The stoppage was imposed after police raided the association offices in a tax and fraud probe last week.
It led to football’s world governing body FIFA, warning of a possible suspension for the World Cup quarter-finalists under its policy to crack down on outside interference in football.
“FIFA’s intervention has made some mark and we are going to lift the ban…it is in the national interest,” said Emmanuel Addotey, head of the GHALCA league clubs association, adding the move would be agreed at a meeting later on Monday.
Separately, the Ghana Football Association (GFA) said it was also resuming its activities on Monday after the seizure of equipment brought its administrative activities to a standstill.
“We’re reopening our offices today with the hope to move forward,” GFA spokesman Randy Abbey told the Reuters news agency.

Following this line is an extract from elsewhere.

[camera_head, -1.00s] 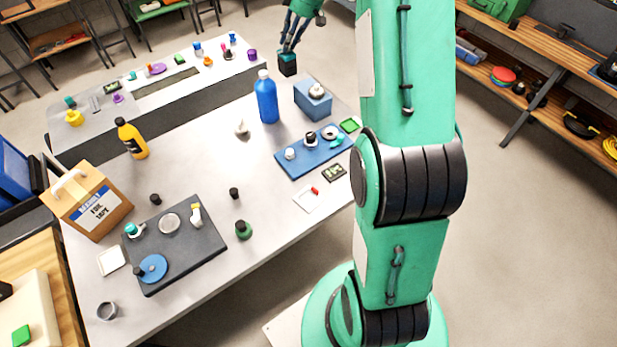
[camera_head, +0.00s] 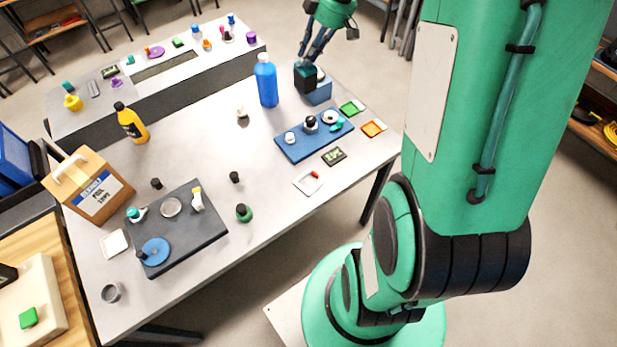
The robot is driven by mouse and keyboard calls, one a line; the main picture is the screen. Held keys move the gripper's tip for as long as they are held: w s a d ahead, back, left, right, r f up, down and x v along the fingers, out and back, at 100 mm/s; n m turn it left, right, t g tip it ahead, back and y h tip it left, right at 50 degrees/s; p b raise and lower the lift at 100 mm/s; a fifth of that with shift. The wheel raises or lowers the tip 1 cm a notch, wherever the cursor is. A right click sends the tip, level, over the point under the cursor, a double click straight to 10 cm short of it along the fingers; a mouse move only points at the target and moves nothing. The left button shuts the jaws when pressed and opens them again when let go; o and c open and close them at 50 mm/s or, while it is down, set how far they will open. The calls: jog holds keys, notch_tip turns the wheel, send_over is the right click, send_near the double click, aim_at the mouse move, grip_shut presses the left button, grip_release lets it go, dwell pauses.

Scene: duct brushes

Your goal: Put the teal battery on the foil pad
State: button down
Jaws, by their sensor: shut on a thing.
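The teal battery (camera_head: 305,78), a dark block with a teal top, hangs from my gripper (camera_head: 308,62) at the top middle. The dark fingers are shut on its top end. In the picture it overlaps the blue box (camera_head: 320,92) behind the blue bottle's right side; I cannot tell its height above the table. I cannot tell for sure which thing is the foil pad. A pale square pad (camera_head: 115,243) lies bare at the table's left, beside the dark tray, and another pale square (camera_head: 305,185) near the front edge has a small red thing on it.
A tall blue bottle (camera_head: 266,82) stands just left of the battery. A blue tray (camera_head: 300,147) with small parts, a green pad (camera_head: 352,108) and an orange pad (camera_head: 373,129) lie nearby. The dark tray (camera_head: 185,245) and cardboard box (camera_head: 90,188) are at left.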

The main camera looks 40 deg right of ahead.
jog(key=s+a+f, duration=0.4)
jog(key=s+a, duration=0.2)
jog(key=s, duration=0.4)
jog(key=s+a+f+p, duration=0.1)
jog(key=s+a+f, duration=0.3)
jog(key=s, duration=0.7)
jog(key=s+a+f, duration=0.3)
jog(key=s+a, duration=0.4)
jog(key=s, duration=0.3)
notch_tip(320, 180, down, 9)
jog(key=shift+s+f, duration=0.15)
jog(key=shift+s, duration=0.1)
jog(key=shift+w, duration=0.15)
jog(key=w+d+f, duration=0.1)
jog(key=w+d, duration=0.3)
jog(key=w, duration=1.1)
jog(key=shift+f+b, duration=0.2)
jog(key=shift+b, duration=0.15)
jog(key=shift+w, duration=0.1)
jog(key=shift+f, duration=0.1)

Plain-clothed officers from the country’s Economic and Organised Crime Unit (EOCU) raided the GFA headquarters last Tuesday and removed nine computers and took the mobile phones of some.
In a letter to FIFA seen by Reuters, the government last week denied meddling.
“Their (crime office) investigations cannot be attributed to government and cannot be inferred to be government interference,” sports minister Akua Sena Dansua wrote.
“Ongoing matters have nothing to do with central government and are purely matters being handled by a legally-established authority,” she added in the letter.
Separately, the EOCO issued a statement confirming it was investigating suspected tax breaches and fraud, and noted that it had tried earlier this week to return the seized material to the GFA on Wednesday but found that its offices were shut.
It said the raid was connected to an investigation into the financial affairs of the GFA “which the Office has cause to believe have led to breaches of the laws of Ghana on tax, fraud and others”.
Ghana reached this year’s World Cup quarter-finals, losing a penalty shootout to Uruguay after having a goalbound header handballed on the line and then missing the resulting penalty in stoppage time.
The Black Stars also lost 1-0 to Egypt in the Africa Cup of Nations final in January.